Iceland 2018 Day 2-The Golden Circle & Snowmobiling on Langjökull glacier

Day 2 began with snowmobiling on the “long” glacier. We were the first to travel on the 3 feet of snow that fell over the previous 24-hours. The black “stuff” is from the volcanic eruption in 2010. Very cool experience!  Our guide operator was Mountaineers of Iceland

The second stop of the day was the Gullfoss Waterfall. 32 meters (104) feet in two separate waterfalls.  A pathway takes you right to the water’s edge, where you can get a real sense of the enormous power of the falls.

The next stop was the Geysir geothermal area. The famous Geysir is not too active, but amongst the many hot pools and steaming vents, you’ll see Strokkur blast water 20 to 40 m (66 to 131 ft) high every few minutes.  We stopped to admire the show of boiling water that is spilled out of under the earth’s crust at regular intervals; there are several geysers in the same area and in some you can stop to see the bubbling water as in a pot.

Just off the Golden Circle lies Faxafoss, a waterfall that is often forgotten among all of Iceland’s scenic offerings. With less tourists then nearby Gullfoss, this pitstop was well worth the turn off. On the grounds there is both a restaurant and campground (which are open during the summer months), meaning Faxafoss would be one of your best options to spend the evening.


Our fourth stop for the day was to Kerid Crater.  This 6,500-year-old crater is a stunning sight; 270 metres (886 ft) long and 170 metres (558 ft) wide, with a permanent pool of water filling the bottom of the red-rocked caldera, it can be approached without constraint after paying the landowners a small fee of 400 ISK. Its formation came from an enormous eruption in which the once cone-shaped volcano emptied its magma chamber; the structural weakness this caused meant the peak collapsed in on itself, leaving behind a wonder for all to enjoy. For those visiting Hveragerði, Selfoss or travelling the Golden Circle, it is highly recommended to amend one’s route to include a stop at Kerið; such a unique and beautiful sight is rare


We then headed south to find our accommodations for the night in the Hvolsvöllur area. Hotel Rangá is a 4-star hotel situated between the towns Hella and Hvolsvöllur. Private bedrooms with private bathrooms. Views towards Rangá river or Hekla volcano. Free access to outdoor hot tubs. Free Wi-Fi. Breakfast is included.  This was a wonderful hotel and as it turned out the best place for us to see the Norther Lights.  We had a wonderful dinner where we experimented with some local fare.

The Northern Lights were pretty amazing.  We were thrilled to see them so early into our trip.


12 Days In Iceland-Along the Ring Road

Steve and I spent twelve days in Iceland celebrating our 30th wedding Anniversary driving the entire Ring Road.  Upon arrival we went straight to Thingvellir or Pingvellir National Park.  This incredible location is in the rift valley between two continental plates; you can walk between Europe and North America here.

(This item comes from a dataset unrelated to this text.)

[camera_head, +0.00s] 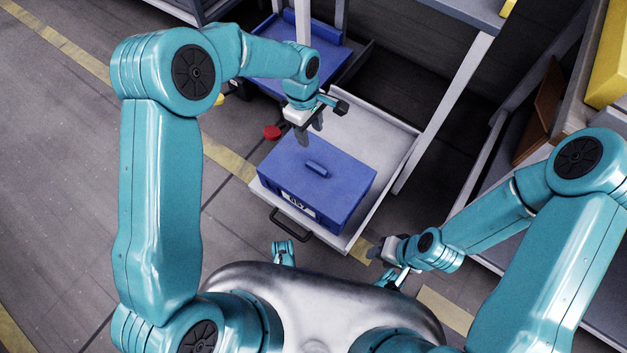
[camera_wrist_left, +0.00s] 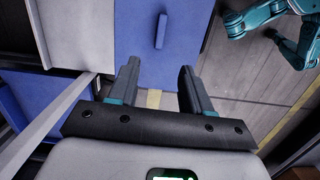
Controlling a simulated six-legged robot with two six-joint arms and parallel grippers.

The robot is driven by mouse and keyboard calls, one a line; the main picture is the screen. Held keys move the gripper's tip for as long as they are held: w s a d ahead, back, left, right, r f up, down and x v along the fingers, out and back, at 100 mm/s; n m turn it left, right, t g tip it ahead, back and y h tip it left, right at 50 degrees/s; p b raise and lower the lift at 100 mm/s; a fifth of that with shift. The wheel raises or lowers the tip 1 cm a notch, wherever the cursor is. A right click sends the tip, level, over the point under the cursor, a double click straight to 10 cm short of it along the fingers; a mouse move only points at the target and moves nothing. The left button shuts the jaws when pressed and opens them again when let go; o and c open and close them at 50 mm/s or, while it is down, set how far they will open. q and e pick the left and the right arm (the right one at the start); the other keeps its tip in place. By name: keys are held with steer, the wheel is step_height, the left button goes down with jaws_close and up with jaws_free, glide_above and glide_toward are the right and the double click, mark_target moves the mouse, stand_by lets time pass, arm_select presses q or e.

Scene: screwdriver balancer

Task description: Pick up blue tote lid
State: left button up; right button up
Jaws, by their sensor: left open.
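The blue tote lid (camera_head: 300,172) lies flat on the blue tote (camera_head: 334,213), with a raised bar handle (camera_head: 317,169) in its middle. The tote stands in a pulled-out white drawer tray. My left gripper (camera_head: 310,138) is open and empty, apart from the lid, above its far edge. In the left wrist view the lid (camera_wrist_left: 183,52) lies beyond the open fingers (camera_wrist_left: 157,92), and its handle (camera_wrist_left: 161,31) is near the top. My right gripper (camera_head: 385,255) is low, right of the tray's front corner; its jaws are too small to judge.
The white tray (camera_head: 376,133) has bare room behind the tote and a dark front handle (camera_head: 290,225). Another blue tote (camera_head: 315,60) stands on a lower shelf behind. A red round object (camera_head: 272,132) is left of the tray. A grey rack post (camera_head: 445,110) rises at the right.

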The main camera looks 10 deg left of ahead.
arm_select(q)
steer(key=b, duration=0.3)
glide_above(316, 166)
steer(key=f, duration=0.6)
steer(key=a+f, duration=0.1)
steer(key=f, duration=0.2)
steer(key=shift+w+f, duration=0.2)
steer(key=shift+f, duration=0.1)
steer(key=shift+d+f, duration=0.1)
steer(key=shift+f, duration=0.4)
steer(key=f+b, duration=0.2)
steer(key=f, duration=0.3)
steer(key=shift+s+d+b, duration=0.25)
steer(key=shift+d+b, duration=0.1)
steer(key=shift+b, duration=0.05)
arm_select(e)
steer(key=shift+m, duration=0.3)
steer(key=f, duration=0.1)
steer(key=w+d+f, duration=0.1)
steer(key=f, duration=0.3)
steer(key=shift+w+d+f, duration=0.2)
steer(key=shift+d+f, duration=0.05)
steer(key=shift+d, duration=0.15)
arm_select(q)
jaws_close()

The area is also a UNESCO World Heritage Site due to its history; in 930 AD, early settlers founded what would become the world’s longest-running, ongoing representative parliament here.

We walked the path to the Öxarárfoss waterfall in the park, which is not one of the most spectacular but of its location is magical.   It falls into the American part of the Earth’s crust and it is surrounded by lava stones.

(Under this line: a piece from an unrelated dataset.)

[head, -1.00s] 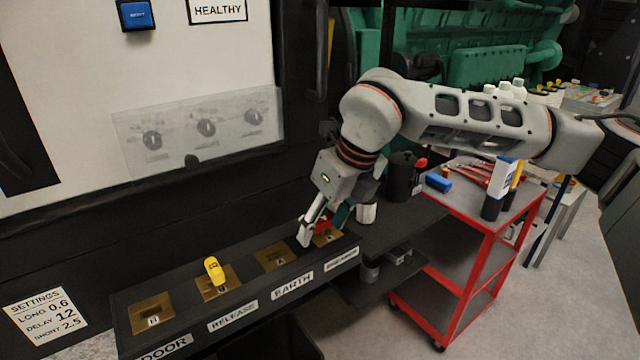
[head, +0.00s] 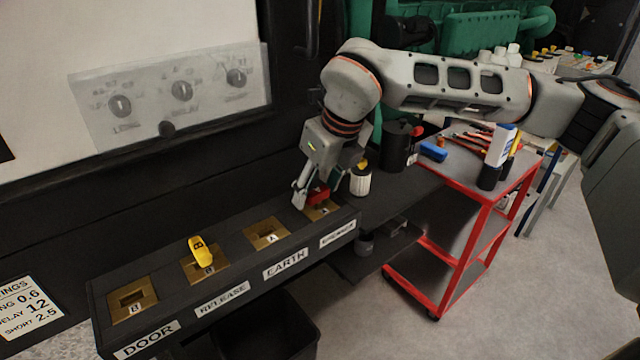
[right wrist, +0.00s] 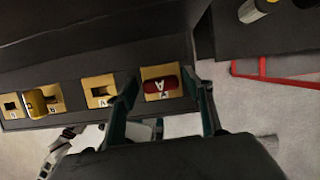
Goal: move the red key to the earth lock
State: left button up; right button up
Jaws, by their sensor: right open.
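The red key (head: 319,194) sits in the rightmost brass lock of the black key box (head: 222,275). It also shows in the right wrist view (right wrist: 160,84), marked A. My right gripper (head: 319,190) is open over that lock. In the right wrist view its two fingers (right wrist: 165,98) stand on either side of the red key, with gaps between. The earth lock (head: 267,234), one place to the left above the EARTH label, has an empty slot and shows an A (right wrist: 98,91). My left gripper is out of view.
A yellow key (head: 201,250) stands in the release lock. The door lock (head: 132,298) is empty. A white-and-black container (head: 360,179) and a dark canister (head: 398,146) stand just right of my right gripper. A red trolley (head: 462,243) is farther right.

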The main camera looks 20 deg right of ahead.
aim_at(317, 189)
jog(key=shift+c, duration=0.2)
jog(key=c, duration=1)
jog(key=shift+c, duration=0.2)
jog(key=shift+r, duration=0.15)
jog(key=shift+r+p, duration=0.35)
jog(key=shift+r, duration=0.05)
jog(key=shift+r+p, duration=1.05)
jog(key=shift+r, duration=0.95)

This was an incredible location between two continental plates, Europe and North America. It’s also where some of the Game of Thrones is filmed.

We then headed into Reykjavik to check into our hotel and to explore the city.   Here are some of the highlights.  We visited Hallgrimskirka Church with the statue of Leif Eriksson at the entrance. This is the largest church in the country, and towers over the center of Reykjavík. Its 73-metre-high tower provides a wonderful 360° view over all Reykjavík, the mountains around and the ocean stretching west to Greenland and the Americas.  We paused outside to admire the Alexander Calder-made statue of Leif Eriksson; the Icelandic explorer “discovered” North America 500 years before Christopher Columbus.  

We loved the beautiful buildings around town as we walked to City Hall to meet our travel agent Guide To Iceland.  This statue below was just outside city hall but be sure to duck your head inside to check out any temporary exhibits, and to orient yourself with the massive 3-D map of Iceland.

We walked on to The Harpa, home of Icelandic Symphony Orchestra and quite arguably one of  the most beautiful buildings in Reykjavik.

Then we strolled down the waterfront to see The Sun Voyager.  This is another fine example of the amazing art and architecture scene in Reykjavik.  It is an ode to the sun, and it’s supposed to represent the desire to explore undiscovered territory.  It was a beautiful as I had imaged.  

Our hotel was located on Laugavegur is the street where it all happens. From trendy cafes, unique shops and cozy bars to world-class street-art murals and smaller, intimate art galleries, Laugavegur encapsulates the Icelandic spirit: calm, quirky, artsy and simply spectacular; you can find anything and everything here.  We ended the night early with a local beer and chips at Reykjavik Chips!